>> START Exercise input
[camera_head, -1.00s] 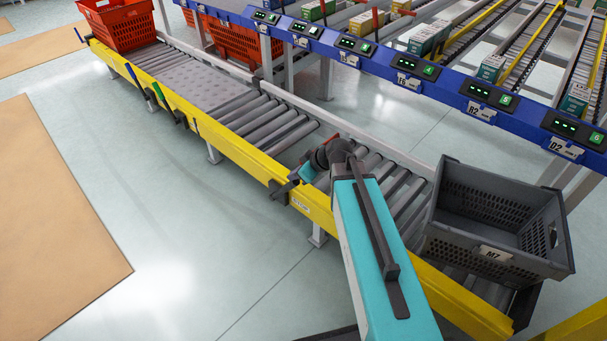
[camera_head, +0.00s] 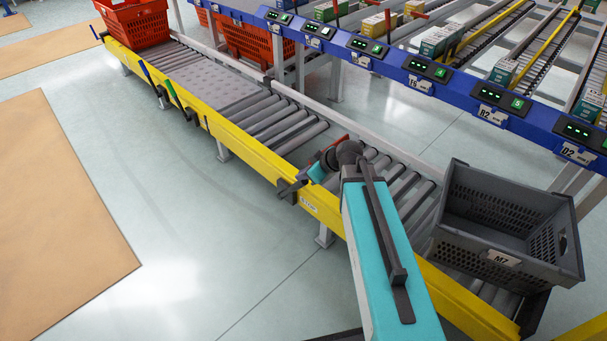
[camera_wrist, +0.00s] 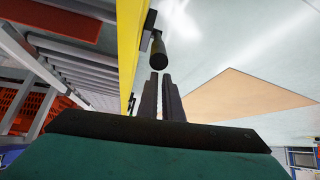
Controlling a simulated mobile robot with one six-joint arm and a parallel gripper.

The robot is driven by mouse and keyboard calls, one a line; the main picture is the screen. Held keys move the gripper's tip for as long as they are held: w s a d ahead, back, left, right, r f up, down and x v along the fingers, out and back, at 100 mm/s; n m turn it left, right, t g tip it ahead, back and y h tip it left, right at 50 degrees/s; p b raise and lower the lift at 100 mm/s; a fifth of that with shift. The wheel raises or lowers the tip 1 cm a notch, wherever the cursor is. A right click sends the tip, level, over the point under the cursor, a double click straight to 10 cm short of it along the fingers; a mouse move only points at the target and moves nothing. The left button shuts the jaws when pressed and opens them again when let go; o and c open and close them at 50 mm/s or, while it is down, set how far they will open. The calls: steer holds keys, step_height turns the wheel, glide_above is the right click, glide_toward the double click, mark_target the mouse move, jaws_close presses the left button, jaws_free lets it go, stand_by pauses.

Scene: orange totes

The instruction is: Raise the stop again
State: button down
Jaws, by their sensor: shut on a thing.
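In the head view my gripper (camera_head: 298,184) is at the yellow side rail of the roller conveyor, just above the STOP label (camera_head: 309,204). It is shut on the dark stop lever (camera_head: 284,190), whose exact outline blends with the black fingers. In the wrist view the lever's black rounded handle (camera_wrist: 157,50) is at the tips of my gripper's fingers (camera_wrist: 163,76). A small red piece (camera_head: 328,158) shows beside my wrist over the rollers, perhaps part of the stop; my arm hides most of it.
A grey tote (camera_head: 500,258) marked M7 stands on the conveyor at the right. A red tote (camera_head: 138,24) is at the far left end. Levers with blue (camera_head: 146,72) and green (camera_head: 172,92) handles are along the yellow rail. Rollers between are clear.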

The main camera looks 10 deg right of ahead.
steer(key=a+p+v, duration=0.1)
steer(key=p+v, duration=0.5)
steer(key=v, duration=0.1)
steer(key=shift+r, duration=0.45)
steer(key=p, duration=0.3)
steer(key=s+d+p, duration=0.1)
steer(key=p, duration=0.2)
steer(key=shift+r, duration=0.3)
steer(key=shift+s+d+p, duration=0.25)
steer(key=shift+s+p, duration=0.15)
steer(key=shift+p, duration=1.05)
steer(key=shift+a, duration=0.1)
>> END Exercise input
>> START Exercise input
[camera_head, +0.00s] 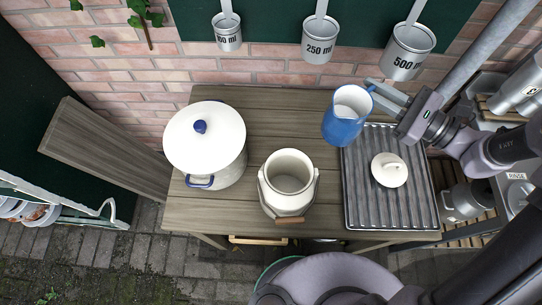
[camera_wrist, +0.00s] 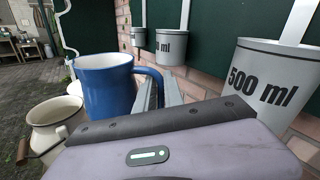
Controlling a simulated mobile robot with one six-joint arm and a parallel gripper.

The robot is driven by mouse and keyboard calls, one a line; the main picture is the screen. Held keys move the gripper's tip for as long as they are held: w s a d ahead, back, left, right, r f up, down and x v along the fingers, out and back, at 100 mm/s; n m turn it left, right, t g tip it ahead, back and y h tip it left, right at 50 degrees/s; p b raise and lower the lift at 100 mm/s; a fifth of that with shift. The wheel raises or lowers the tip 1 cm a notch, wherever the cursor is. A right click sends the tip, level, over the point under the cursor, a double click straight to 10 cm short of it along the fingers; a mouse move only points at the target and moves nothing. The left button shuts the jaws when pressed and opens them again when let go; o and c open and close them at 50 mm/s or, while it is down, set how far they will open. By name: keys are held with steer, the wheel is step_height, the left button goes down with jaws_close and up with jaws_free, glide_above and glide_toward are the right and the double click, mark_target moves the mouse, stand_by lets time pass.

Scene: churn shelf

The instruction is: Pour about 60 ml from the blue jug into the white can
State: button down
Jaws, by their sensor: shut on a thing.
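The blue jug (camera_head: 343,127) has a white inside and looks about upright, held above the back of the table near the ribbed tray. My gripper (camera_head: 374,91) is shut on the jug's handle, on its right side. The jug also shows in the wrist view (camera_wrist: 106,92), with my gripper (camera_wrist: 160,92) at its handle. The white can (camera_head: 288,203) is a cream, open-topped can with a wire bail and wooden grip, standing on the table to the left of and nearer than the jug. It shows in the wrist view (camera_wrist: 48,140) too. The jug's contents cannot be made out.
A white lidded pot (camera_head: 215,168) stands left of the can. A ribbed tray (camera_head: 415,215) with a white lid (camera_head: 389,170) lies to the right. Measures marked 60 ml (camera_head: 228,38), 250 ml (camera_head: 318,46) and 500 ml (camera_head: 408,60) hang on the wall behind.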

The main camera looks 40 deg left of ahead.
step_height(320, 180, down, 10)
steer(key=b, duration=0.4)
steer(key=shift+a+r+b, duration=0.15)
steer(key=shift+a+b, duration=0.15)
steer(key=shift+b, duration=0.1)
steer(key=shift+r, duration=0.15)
>> END Exercise input
* **Given request**
Look above for every line with the word "instruction" and copy it.

* **Response to the exercise**
The instruction is: Raise the stop again
The instruction is: Pour about 60 ml from the blue jug into the white can

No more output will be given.